Some 96,000 Denver families getting by on less than the median income are spending more than a third of their earnings -- in some cases a lot more -- on housing. The city has only about 23,348 income-restricted homes.

Metro Denver organizations that support people experiencing homelessness or who are just clinging to housing assessed the needs of 3,239 struggling households in 2018. They were able to connect only 661 to housing.

After a day of listening to those and other sobering statistics, District 1 representative Amanda Sandoval summed up the sense of Denver City Council:  "We're in a crisis."

Sandoval and all but one of the council's 13 members had spent nearly seven hours Friday exploring homelessness and housing issues with officials from the city's housing department, other city staff and nonprofit representatives. It was the first such retreat to focus on homelessness since 2015. Even their lunch was a working session, talking in small groups with Denverites who have benefited from city programs such as Denver Day Works, which offers work experience for people in homelessness.

Councilwoman Candi CdeBaca, who represents District 9, said what she heard about gaps between needs and resources was more evidence that the City Council should repeal the ban on urban camping it imposed in 2012. CdeBaca added she has not yet decided whether to propose a repeal. She has been considering such a step since late December, when a judge concluded that Denver's shelter system was inadequate and that for that reason it amounted to cruel and unusual punishment to bar people from sheltering under tents, tarps or blankets in public.

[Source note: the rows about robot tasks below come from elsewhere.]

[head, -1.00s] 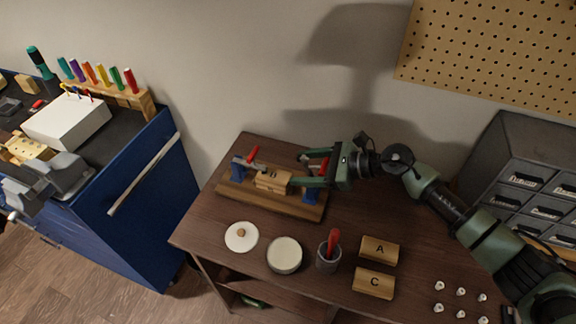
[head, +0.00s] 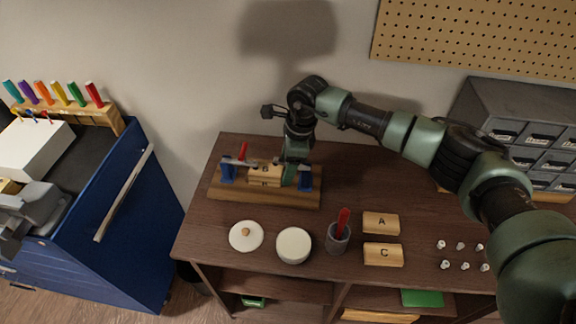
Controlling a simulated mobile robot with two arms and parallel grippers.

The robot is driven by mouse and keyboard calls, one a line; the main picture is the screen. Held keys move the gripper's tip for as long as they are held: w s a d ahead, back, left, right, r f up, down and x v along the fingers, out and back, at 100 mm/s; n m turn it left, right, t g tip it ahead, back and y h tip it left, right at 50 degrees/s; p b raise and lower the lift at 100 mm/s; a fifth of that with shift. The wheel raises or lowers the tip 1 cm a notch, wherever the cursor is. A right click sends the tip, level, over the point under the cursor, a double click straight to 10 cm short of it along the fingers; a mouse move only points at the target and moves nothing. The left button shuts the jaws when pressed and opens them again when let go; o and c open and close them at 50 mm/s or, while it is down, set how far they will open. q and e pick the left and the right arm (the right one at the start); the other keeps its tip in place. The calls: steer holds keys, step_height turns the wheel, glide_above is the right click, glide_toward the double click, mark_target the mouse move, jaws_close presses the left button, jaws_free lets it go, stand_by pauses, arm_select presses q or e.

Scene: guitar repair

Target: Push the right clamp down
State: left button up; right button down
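The wooden clamping board (head: 262,200) lies on the brown table with a wooden block (head: 264,181) held on its middle. The right clamp (head: 306,181) shows its blue base at the board's right end. Its red handle is hidden behind or under my right gripper (head: 291,176). The gripper points down over the right clamp, beside the block's right end. Its fingers overlap the clamp in the picture, and I cannot tell whether they touch or how far apart they are. The left clamp (head: 228,173) has its red handle raised. My left gripper is out of view.
A lid (head: 246,236), a round white container (head: 294,245), a grey cup (head: 337,240) with a red tool, blocks A (head: 381,223) and C (head: 383,254) and several small white pieces (head: 460,256) stand in front. Grey drawers (head: 520,130) stand at the back right.

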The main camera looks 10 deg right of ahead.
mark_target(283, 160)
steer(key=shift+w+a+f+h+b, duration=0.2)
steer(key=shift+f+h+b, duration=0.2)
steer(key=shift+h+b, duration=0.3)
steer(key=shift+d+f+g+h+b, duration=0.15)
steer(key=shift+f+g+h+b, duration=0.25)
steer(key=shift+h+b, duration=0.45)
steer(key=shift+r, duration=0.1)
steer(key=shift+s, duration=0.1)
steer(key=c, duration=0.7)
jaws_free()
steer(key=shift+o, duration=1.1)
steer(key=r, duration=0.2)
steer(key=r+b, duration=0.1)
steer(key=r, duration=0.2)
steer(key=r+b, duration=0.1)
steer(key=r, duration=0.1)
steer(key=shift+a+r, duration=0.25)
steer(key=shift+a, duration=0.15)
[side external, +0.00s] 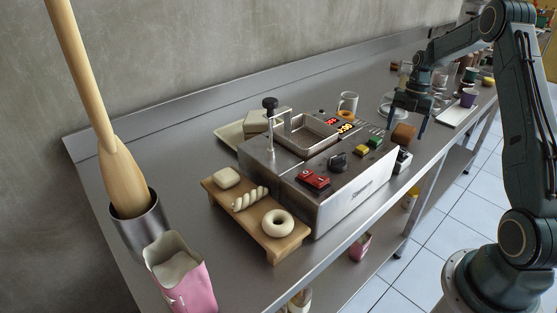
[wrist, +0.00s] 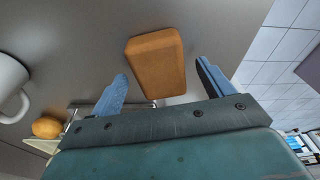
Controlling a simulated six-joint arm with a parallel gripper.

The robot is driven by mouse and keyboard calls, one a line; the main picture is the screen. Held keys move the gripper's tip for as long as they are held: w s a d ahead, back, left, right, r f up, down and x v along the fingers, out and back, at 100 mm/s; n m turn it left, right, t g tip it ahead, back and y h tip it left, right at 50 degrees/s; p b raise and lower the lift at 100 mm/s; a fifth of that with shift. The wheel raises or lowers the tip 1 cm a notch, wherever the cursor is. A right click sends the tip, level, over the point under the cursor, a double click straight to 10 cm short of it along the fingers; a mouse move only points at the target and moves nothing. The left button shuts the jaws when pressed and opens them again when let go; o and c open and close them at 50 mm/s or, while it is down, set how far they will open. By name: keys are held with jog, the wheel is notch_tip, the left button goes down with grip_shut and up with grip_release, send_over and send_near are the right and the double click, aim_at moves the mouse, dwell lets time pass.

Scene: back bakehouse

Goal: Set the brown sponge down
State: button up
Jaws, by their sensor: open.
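The brown sponge (side external: 403,134) is a block near the right end of the steel machine, close to the counter's front edge. In the wrist view the sponge (wrist: 157,62) shows between and just beyond my fingertips, with a gap on each side. My gripper (side external: 407,119) is open above it in the side view, fingers pointing down. In the wrist view my gripper (wrist: 161,72) has both blue fingers spread, not touching the sponge. The sponge seems to rest on the steel counter (wrist: 85,50); its underside is hidden.
The machine (side external: 350,190) with buttons stands left of the sponge. A small black-and-white item (side external: 402,161) stands near the front edge. A white mug (wrist: 10,85) and an orange-brown round item (wrist: 47,127) are left in the wrist view.

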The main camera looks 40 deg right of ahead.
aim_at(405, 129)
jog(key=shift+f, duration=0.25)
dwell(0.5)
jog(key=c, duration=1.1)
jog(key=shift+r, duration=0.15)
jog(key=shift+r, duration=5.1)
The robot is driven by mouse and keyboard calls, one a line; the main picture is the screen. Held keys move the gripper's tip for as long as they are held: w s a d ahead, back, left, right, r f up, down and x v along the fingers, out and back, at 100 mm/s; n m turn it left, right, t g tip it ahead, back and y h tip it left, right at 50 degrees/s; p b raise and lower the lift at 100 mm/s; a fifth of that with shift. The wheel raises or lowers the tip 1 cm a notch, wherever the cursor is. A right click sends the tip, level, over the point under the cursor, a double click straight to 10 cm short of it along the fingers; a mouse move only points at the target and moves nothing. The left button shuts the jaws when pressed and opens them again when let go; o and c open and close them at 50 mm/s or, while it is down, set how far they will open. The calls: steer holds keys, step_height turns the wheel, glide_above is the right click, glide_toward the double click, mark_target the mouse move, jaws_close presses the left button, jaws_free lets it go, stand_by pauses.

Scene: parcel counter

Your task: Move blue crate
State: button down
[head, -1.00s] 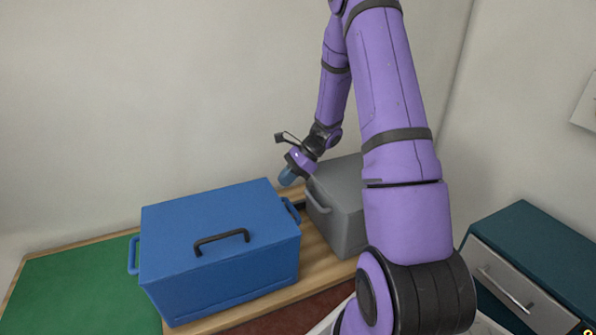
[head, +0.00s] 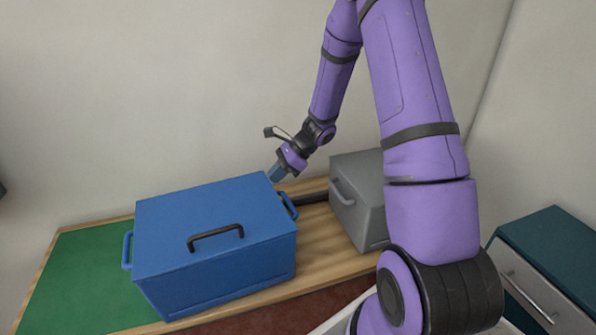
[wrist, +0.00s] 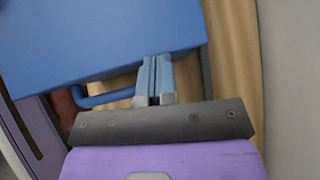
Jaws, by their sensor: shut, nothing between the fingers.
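The blue crate (head: 215,240) stands on the wooden counter, its left part over the green area. It has a black handle on its front top edge and a blue handle at each end. In the wrist view the blue crate (wrist: 90,40) fills the upper left, with its blue end handle at lower left. My gripper (head: 272,177) is at the crate's back right corner; its shut, empty fingers (wrist: 155,75) lie beside the crate's end. Whether they touch the crate I cannot tell.
A grey crate (head: 362,205) stands to the right on the wooden counter (head: 312,235). A dark bar (head: 313,198) lies between the crates. The green area (head: 80,280) is clear left of the blue crate. A teal drawer cabinet (head: 550,260) stands at right.

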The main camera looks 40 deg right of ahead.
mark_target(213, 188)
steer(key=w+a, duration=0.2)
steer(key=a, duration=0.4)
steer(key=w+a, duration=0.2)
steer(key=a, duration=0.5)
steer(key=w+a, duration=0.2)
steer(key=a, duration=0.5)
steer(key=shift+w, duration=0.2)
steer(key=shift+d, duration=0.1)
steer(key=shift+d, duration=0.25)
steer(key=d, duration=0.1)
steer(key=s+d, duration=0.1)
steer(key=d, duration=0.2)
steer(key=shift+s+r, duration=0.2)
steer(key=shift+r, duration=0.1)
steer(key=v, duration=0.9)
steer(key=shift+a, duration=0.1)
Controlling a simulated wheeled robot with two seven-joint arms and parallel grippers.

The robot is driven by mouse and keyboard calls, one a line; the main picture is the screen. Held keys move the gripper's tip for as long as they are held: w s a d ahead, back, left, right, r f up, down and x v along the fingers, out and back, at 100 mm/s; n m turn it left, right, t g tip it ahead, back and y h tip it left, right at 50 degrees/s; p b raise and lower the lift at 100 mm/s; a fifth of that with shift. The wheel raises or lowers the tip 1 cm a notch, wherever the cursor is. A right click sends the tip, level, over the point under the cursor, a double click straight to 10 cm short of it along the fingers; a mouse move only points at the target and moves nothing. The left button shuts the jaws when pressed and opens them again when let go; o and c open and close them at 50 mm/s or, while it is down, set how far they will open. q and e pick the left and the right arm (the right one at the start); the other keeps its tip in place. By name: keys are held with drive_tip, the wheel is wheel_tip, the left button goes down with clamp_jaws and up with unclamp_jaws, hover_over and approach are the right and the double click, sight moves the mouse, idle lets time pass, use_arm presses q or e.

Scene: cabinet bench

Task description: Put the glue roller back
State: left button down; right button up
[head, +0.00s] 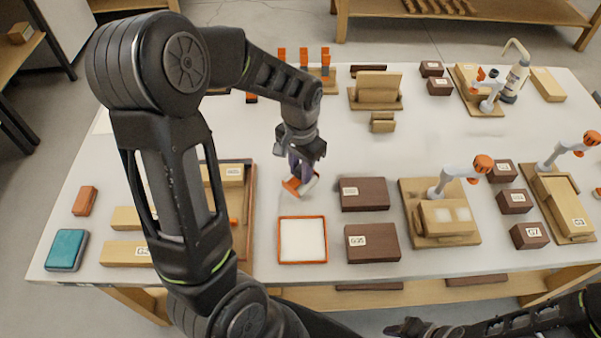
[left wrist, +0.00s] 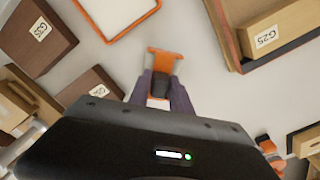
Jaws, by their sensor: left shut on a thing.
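My left gripper (head: 303,172) is shut on the glue roller (head: 293,187), an orange and white tool with a dark handle. It hangs over the white table, behind an orange-rimmed tray (head: 279,240) with a white inside. In the left wrist view the fingers (left wrist: 164,94) close on the dark handle, and the roller's orange frame (left wrist: 164,54) points away from them. That tray's orange rim (left wrist: 133,25) also shows there. Whether the roller touches the table cannot be told. My right gripper (head: 402,328) is low at the bottom edge; its fingers are unclear.
A wooden tray (head: 249,205) with labelled wood blocks lies left of the roller. Dark labelled blocks (head: 364,194) stand to the right. A wooden rack with orange-topped uprights (head: 304,57) is at the back. Clear table lies behind the dark blocks.

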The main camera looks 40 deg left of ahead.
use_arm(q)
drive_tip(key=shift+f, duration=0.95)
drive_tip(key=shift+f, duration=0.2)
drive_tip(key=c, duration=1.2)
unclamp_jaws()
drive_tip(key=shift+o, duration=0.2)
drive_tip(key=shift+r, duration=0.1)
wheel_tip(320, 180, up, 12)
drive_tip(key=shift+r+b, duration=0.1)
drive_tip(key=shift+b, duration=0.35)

Friday's session included a briefing on the city's plans to revamp its shelters to ensure they can get people into housing, in part by ensuring they were places people could get the financial, health or employment support they needed to get into housing.

"It needs to be a pathway into permanent housing and not just an emergency management system," James Ginsburg, a deputy director in the housing department, told council members.

Presentations touched on a wide range of issues, including the challenge of creating housing that can be rented or sold below market rates in a city where median rents have 68 percent and median single-family home prices 137 percent since 2012.

Debra Bustos, former vice president of real estate for the Urban Land Conservancy, a Denver affordable housing nonprofit, said it can take years to put together public and private money to build subsidized housing. Bustos recently moved to the city's housing department as a deputy director.

The city does no building of its own. In 2018 Denver pledged to help fund the creation and preservation of more than 6,000 affordable units over five years. Housing staff said Friday that 2,200 homes were created or preserved during the first two years of that plan.

"That's significant progress toward the five-year goal," said Laura Brudzynski, another housing department deputy director.

Denverites can track progress toward the goal on the housing department's web site, city councilors learned Friday.

The highlights: ways in which Denver is a national model in addressing homelessness.

Annie Bacci of the Corporation for Supportive Housing described to council members a pilot program begun in 2016 that her national nonprofit manages. The Colorado Coalition for the Homeless and the Mental Health Center of Denver use police arrest data to identify people experiencing chronic homelessness, then help them with housing and health, food, transportation, legal and other support.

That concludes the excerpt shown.